Bisnis.com, JAKARTA — Amerika Serikat (AS) disebut tidak akan masuk dalam fase resesi, melainkan perlambatan ekonomi. Kondisi ini juga dapat mempengaruhi prospek pertumbuhan ekonomi Indonesia meski tidak signifikan.
Senior Economist DBS Bank Radhika Rao menyebut AS akan mengalami perlambatan ekonomi pada paruh kedua 2024. Rao memproyeksikan pertumbuhan ekonomi AS dapat mencapai 1% hingga 1,5% pada akhir tahun 2024.
Rao menyebut, jika pertumbuhan ekonomi AS melambat sebesar 1%, maka dampaknya ke penurunan kinerja pertumbuhan Indonesia adalah sekitar 15 hingga 20 basis poin.
"Dampak langsung AS saya rasa tidak akan signifikan terhadap pertumbuhan [ekonomi Indonesia]," kata Rao dalam media briefing di Jakarta, Selasa (6/8/2024).
Rao menuturkan, dengan asumsi tersebut, pertumbuhan ekonomi Indonesia kemungkinan dapat turun ke kisaran 4,5% pada akhir 2024.
Di sisi lain, dia menyebut, China kini telah menjadi mitra utama Indonesia untuk perdagangan dan investasi, menggantikan posisi yang sebelumnya diisi oleh AS. Rao mengatakan, selain di Indonesia, tren ini telah terjadi selama beberapa tahun terakhir pada negara-negara di kawasan Asia lainnya.
Baca Juga
Menurutnya, potensi dampak perlambatan pertumbuhan ekonomi AS terhadap Indonesia dapat dimitigasi selama China mencatat pertumbuhan ekonomi yang baik, serta pemulihan ekonomi yang sesuai rencana.
Sebelumnya, AS dinilai tidak berada dalam fase resesi meski realisasi data ketenagakerjaan non farm payrolls (NFP) Negeri Paman Sam menunjukkan realisasi dibawah konsensus pasar.
Ekonom Bahana Sekuritas Putera Satria Sambijantoro dan Drewya Cinantyan menjelaskan dalam laporannya bahwa koreksi besar-besaran di pasar saham yang tengah terjadi dipicu oleh rilis data ketenagakerjaan NFP AS periode Juli 2024 yang di bawah ekspektasi.
Rilis tersebut melaporkan penambahan sebanyak 114.000 pekerjaan, dibawah perkiraan konsensus sebanyak 175.000 pekerjaan.
"Hal ini memunculkan persepsi bahwa Bank Sentral AS, The Fed, terlambat merespons potensi resesi.
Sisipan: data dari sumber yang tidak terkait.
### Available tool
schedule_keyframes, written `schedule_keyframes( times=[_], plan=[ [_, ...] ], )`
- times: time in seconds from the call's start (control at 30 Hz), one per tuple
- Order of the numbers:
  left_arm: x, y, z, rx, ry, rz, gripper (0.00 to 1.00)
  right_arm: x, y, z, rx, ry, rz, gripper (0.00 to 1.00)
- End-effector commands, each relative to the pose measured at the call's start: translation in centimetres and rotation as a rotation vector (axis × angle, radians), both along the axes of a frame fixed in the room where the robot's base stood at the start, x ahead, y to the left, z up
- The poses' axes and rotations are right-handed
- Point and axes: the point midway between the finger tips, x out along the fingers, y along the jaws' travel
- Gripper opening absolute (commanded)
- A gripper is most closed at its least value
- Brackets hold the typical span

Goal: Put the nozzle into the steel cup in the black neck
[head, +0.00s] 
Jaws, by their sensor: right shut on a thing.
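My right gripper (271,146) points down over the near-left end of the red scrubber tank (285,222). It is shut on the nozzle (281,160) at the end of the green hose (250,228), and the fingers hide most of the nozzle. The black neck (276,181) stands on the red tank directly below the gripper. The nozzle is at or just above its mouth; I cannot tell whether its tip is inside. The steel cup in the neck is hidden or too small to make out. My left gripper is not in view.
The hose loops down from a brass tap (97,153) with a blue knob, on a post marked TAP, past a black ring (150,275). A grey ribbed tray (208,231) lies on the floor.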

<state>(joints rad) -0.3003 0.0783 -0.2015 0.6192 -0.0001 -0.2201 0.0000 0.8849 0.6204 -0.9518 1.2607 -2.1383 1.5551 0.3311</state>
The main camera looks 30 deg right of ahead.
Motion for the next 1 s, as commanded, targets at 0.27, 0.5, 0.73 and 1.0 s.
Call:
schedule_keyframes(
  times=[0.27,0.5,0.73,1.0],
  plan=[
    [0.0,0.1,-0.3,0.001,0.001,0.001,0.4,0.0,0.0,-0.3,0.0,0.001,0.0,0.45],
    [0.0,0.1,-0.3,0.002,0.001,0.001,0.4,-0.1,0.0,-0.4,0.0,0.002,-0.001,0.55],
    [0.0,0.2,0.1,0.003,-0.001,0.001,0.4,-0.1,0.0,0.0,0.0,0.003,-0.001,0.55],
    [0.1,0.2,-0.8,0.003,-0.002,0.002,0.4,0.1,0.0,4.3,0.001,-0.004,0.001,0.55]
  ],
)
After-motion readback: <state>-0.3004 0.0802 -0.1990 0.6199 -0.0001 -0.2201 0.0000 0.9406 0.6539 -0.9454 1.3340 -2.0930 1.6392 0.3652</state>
Sementara itu, pasar saat ini memprediksi pemangkasan suku bunga sebesar 50 basis poin pada September mendatang," jelas Satria.
Namun, Satria menilai penambahan jumlah pekerjaan pada Juli 2024 tidak seburuk yang dipersepsikan pasar saat ini. Dia menuturkan, AS tidak mengalami resesi saat rilis data NFP menunjukkan penambahan dibawah 100.000 pekerjaan pada 2012, 2013, 2015, 2016, dan 2017.
Terpenting, resesi tidak terjadi di AS pada 2018—2019 lalu saat suku bunga acuan AS dinilai terlalu tinggi dan The Fed saat itu disebut terlalu hawkish.